The deduction is phased out for taxpayers who are married filing jointly with AGI between $130,000 and $160,000. The limit is $65,000 and $80,000 for single filers. The student loan deduction is completely unavailable for taxpayers with AGI of $160,000 ($80,000 for single filers) or more.

For 2015, the deduction was phased out for taxpayers who were married filing jointly with AGI between $125,000 and $155,000 The limit is $60,000 and $75,000 for single filers. The deduction was unavailable for taxpayers with AGI of $155,000 ($75,000 for single filers) or more.

Married taxpayers must file jointly to claim this deduction and cannot file married but single. No deduction is allowed to a taxpayer who can be claimed as a dependent on another’s return.

If a parent is paying for the college education of a child whom the parent is claiming as a dependent, the interest deduction is only available for interest the parent pays on a qualifying loan. There is not any student loan interest deduction for any interest the child/student may pay on a loan the student may have taken out.

The student loan interest deduction is easier to take that most tax deductions because the deduction is taken “above the line.” In other words, it’s subtracted from gross income to determine AGI. Thus, it’s available even to taxpayers who don’t itemize deductions and are subject to special limitations.

 

Other requirements for student loan interest deduction.

  • The interest must be on funds that are actually borrowed to cover qualified education costs of the taxpayer or his spouse or dependent. The student must be a degree candidate carrying at least half the normal full-time workload. Also, the education expenses must be paid or incurred within a reasonable time before or after the loan is taken out.
  • Taxpayers must keep records to verify qualifying expenditures that the student loans are used on Documenting a tuition expense isn’t likely to pose a problem because the school will issue a form Other education expenses that the loan is used for will need supporting receipts or documentation.
  • Student who live off campus should maintain records of room and board expenses, especially when there are complicating factors such as roommates. There are IRS equations that can help determine what the exact expenses for each student were when they live with roommates and want to take the student loan interest deduction.

 

Student Loan Interest Deduction

To determine your eligibility and claim education tax benefits, including the Student Loan Interest Deduction, you must file a federal income tax return. To calculate your deduction, use IRS Form 1040 (Line 33) or Form 1040A (Line 18), Student Loan Interest Deduction, at www.irs.gov.

 

2015 Form 1098-E Tax Statement

A Form 1098-E Student Loan Interest Statement shows the amount of interest you paid on your eligible student loans during the previous tax year. You may be able to deduct interest paid on your Federal tax return, which could reduce your taxable income.

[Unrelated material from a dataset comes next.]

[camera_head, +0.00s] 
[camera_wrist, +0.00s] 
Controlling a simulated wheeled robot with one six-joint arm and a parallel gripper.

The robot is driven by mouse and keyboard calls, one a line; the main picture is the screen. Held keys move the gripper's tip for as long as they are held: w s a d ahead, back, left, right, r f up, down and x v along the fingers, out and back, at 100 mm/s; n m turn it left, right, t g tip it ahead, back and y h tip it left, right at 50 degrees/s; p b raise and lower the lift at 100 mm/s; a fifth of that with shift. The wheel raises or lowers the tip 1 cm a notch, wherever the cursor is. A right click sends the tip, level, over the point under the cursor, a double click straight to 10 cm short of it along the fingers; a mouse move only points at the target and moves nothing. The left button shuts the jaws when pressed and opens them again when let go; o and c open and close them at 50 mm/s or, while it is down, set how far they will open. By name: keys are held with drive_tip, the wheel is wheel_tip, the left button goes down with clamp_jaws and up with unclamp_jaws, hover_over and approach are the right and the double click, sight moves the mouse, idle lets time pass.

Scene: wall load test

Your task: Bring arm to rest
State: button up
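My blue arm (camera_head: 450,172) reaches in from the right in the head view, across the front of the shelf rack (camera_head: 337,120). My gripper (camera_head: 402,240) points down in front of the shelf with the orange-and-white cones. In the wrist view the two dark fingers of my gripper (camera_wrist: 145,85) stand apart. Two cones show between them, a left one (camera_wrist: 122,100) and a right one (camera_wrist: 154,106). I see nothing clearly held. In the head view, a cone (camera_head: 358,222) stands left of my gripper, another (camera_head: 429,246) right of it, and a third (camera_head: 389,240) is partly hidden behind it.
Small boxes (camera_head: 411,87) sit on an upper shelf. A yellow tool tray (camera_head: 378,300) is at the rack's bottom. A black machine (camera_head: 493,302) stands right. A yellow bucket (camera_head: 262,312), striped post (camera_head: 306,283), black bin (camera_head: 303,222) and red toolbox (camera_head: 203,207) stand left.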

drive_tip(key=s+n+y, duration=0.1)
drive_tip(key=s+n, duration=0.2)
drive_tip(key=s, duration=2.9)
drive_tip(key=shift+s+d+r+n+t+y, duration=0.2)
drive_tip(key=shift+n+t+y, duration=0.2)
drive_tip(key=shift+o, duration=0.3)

Loan customers who have paid $600 or more in eligible student loan interest during the tax year are automatically issued a Form 1098-E. Form 1098-E is delivered by mail, unless you previously signed up for electronic delivery. Tax information is generally updated online in mid-January and is available for the entire year, for two consecutive tax years.

To file your taxes, you don’t need a physical copy of your 1098-E. Check with a tax advisor to determine how much of the interest paid on your student loans in the previous year is tax deductible. The interest on payments received by 5:00 p.m. Central time on December 31, 2015 will be included on your 2015 1098-E. Interest on payments received or scheduled after that time will appear on next year’s statements.